======== EXCERPTED RECORDS
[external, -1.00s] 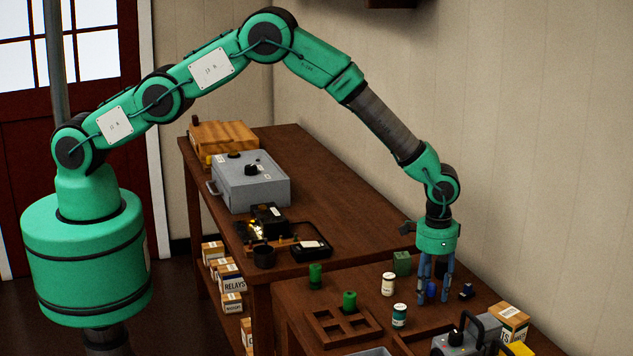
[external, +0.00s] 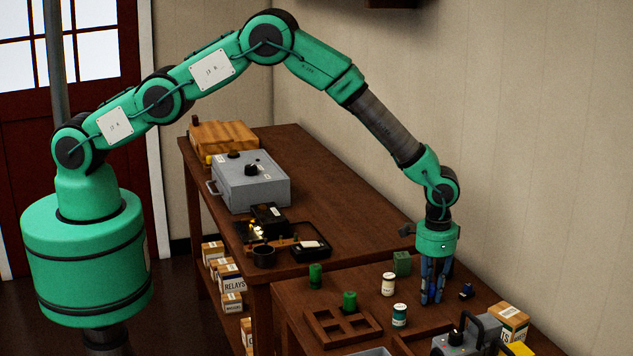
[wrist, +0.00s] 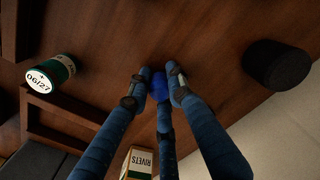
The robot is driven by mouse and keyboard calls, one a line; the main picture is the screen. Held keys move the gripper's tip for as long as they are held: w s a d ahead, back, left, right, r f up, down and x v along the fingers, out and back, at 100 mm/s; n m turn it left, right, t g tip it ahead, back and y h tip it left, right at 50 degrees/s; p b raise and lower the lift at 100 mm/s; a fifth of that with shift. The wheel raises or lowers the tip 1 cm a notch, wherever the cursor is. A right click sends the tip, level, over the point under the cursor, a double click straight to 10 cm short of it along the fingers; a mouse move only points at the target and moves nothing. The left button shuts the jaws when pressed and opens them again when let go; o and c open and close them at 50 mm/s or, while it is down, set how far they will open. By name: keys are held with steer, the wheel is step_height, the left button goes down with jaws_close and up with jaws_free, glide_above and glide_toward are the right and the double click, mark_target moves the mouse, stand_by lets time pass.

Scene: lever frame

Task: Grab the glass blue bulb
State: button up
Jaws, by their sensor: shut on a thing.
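The blue bulb (wrist: 160,86) shows in the wrist view as a deep blue rounded shape between the fingers of my gripper (wrist: 163,84). The blue fingers press on it from both sides. In the external view my gripper (external: 433,298) points straight down at the near table, its fingers close together. There the bulb is mostly hidden behind the fingers. The bulb is at or very near the table top; I cannot tell whether it touches the wood.
A white-lidded jar (external: 400,315), another jar (external: 388,284) and a green block (external: 402,263) stand left of my gripper. A rivets box (wrist: 139,163) and a dark cylinder (wrist: 276,64) are close by. A wooden divided tray (external: 343,327) lies further left.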

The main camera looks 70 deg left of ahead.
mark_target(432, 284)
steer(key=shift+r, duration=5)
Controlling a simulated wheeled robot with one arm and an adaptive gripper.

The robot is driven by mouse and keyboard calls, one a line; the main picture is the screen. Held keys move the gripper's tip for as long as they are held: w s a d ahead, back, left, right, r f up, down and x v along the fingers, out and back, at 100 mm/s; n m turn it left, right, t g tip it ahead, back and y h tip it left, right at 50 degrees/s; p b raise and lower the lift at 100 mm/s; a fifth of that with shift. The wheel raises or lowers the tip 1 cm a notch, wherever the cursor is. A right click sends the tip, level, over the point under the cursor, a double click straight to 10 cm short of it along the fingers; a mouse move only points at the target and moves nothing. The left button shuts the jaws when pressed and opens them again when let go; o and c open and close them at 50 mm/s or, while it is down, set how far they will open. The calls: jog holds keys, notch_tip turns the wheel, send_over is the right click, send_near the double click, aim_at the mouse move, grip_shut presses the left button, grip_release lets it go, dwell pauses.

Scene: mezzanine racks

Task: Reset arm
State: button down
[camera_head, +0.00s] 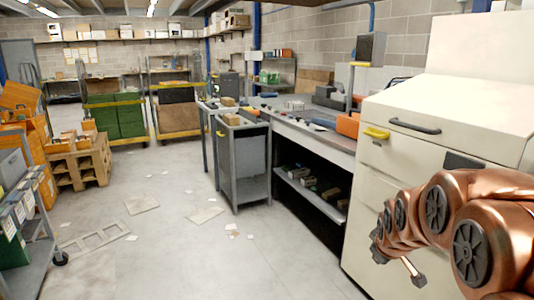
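My copper-coloured arm reaches in from the lower right corner, bent, with several round dark joint caps showing. It is in front of the cream cabinet (385,165). My gripper (418,280) seems to be the small dark end low beside the cabinet front; it is too small and partly hidden to tell its fingers apart. I see nothing clearly held in it.
A workbench (325,135) with tools and an open shelf below runs along the right. A grey cart (245,165) stands at its end. Pallets (82,165), orange bins and a trolley (35,240) line the left. The middle floor (185,250) is mostly clear, with flat scraps.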

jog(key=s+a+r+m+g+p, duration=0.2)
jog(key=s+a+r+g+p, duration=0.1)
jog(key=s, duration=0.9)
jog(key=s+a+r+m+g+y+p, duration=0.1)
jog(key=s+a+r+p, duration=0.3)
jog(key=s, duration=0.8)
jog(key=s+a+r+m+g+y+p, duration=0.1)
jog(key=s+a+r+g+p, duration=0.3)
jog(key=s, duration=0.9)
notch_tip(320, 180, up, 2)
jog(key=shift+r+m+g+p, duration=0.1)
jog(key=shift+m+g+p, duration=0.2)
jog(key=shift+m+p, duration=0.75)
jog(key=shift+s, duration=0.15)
================
- EXERCISE DIRECTIONS -
Look back at the entries above. Retype the line with "Controlling a simulated", the line with "State: button down", and all lines in between.

- CORRECT ANSWER -
Controlling a simulated wheeled robot with one arm and an adaptive gripper.

The robot is driven by mouse and keyboard calls, one a line; the main picture is the screen. Held keys move the gripper's tip for as long as they are held: w s a d ahead, back, left, right, r f up, down and x v along the fingers, out and back, at 100 mm/s; n m turn it left, right, t g tip it ahead, back and y h tip it left, right at 50 degrees/s; p b raise and lower the lift at 100 mm/s; a fifth of that with shift. The wheel raises or lowers the tip 1 cm a notch, wherever the cursor is. A right click sends the tip, level, over the point under the cursor, a double click straight to 10 cm short of it along the fingers; a mouse move only points at the target and moves nothing. The left button shuts the jaws when pressed and opens them again when let go; o and c open and close them at 50 mm/s or, while it is down, set how far they will open. The calls: jog holds keys, notch_tip turns the wheel, send_over is the right click, send_near the double click, aim_at the mouse move, grip_shut presses the left button, grip_release lets it go, dwell pauses.

Scene: mezzanine racks

Task: Reset arm
State: button down

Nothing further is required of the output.